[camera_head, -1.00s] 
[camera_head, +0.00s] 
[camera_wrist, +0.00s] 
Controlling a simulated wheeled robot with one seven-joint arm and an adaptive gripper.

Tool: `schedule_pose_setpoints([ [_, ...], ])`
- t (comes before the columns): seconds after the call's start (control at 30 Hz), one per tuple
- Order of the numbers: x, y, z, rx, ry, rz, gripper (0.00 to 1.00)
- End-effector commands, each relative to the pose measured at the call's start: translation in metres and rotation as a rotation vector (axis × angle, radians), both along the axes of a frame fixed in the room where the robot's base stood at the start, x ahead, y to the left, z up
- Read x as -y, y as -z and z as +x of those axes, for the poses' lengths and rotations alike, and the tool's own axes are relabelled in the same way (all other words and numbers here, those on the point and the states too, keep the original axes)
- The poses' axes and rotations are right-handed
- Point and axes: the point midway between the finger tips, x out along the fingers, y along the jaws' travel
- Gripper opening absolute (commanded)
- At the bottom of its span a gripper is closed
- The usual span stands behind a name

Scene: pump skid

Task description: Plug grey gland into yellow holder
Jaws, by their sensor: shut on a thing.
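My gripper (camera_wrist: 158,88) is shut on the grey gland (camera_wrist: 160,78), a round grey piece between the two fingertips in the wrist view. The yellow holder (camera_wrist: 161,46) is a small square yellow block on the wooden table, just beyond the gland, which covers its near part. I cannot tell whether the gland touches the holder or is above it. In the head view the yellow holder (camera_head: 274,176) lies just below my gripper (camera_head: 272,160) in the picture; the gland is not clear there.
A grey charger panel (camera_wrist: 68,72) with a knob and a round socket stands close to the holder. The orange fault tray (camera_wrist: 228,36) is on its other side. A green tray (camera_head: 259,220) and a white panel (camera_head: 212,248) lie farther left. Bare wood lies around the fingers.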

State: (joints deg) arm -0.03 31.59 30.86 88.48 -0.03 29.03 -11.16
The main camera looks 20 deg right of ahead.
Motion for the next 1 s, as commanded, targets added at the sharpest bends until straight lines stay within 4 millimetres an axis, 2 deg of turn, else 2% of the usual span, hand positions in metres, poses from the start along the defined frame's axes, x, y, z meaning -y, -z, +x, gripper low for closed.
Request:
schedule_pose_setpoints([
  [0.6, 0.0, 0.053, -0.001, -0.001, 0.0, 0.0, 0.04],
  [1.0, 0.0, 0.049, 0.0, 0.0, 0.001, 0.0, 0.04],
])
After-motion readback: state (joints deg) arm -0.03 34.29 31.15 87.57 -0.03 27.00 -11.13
++++++++
**Exercise aim:**
Print the listing above in full, exactly as it is.

**Solved problem:**
[camera_head, -1.00s] 
[camera_head, +0.00s] 
[camera_wrist, +0.00s] 
Controlling a simulated wheeled robot with one seven-joint arm and an adaptive gripper.

Tool: `schedule_pose_setpoints([ [_, ...], ])`
- t (comes before the columns): seconds after the call's start (control at 30 Hz), one per tuple
- Order of the numbers: x, y, z, rx, ry, rz, gripper (0.00 to 1.00)
- End-effector commands, each relative to the pose measured at the call's start: translation in metres and rotation as a rotation vector (axis × angle, radians), both along the axes of a frame fixed in the room where the robot's base stood at the start, x ahead, y to the left, z up
- Read x as -y, y as -z and z as +x of those axes, for the poses' lengths and rotations alike, and the tool's own axes are relabelled in the same way (all other words and numbers here, those on the point and the states too, keep the original axes)
- The poses' axes and rotations are right-handed
- Point and axes: the point midway between the finger tips, x out along the fingers, y along the jaws' travel
- Gripper opening absolute (commanded)
- At the bottom of its span a gripper is closed
- The usual span stands behind a name

Scene: pump skid

Task description: Plug grey gland into yellow holder
Jaws, by their sensor: shut on a thing.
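My gripper (camera_wrist: 158,88) is shut on the grey gland (camera_wrist: 160,78), a round grey piece between the two fingertips in the wrist view. The yellow holder (camera_wrist: 161,46) is a small square yellow block on the wooden table, just beyond the gland, which covers its near part. I cannot tell whether the gland touches the holder or is above it. In the head view the yellow holder (camera_head: 274,176) lies just below my gripper (camera_head: 272,160) in the picture; the gland is not clear there.
A grey charger panel (camera_wrist: 68,72) with a knob and a round socket stands close to the holder. The orange fault tray (camera_wrist: 228,36) is on its other side. A green tray (camera_head: 259,220) and a white panel (camera_head: 212,248) lie farther left. Bare wood lies around the fingers.

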State: (joints deg) arm -0.03 31.59 30.86 88.48 -0.03 29.03 -11.16
The main camera looks 20 deg right of ahead.
Motion for the next 1 s, as commanded, targets added at the sharpest bends until straight lines stay within 4 millimetres an axis, 2 deg of turn, else 2% of the usual span, hand positions in metres, poses from the start along the defined frame's axes, x, y, z meaning -y, -z, +x, gripper low for closed.
Request:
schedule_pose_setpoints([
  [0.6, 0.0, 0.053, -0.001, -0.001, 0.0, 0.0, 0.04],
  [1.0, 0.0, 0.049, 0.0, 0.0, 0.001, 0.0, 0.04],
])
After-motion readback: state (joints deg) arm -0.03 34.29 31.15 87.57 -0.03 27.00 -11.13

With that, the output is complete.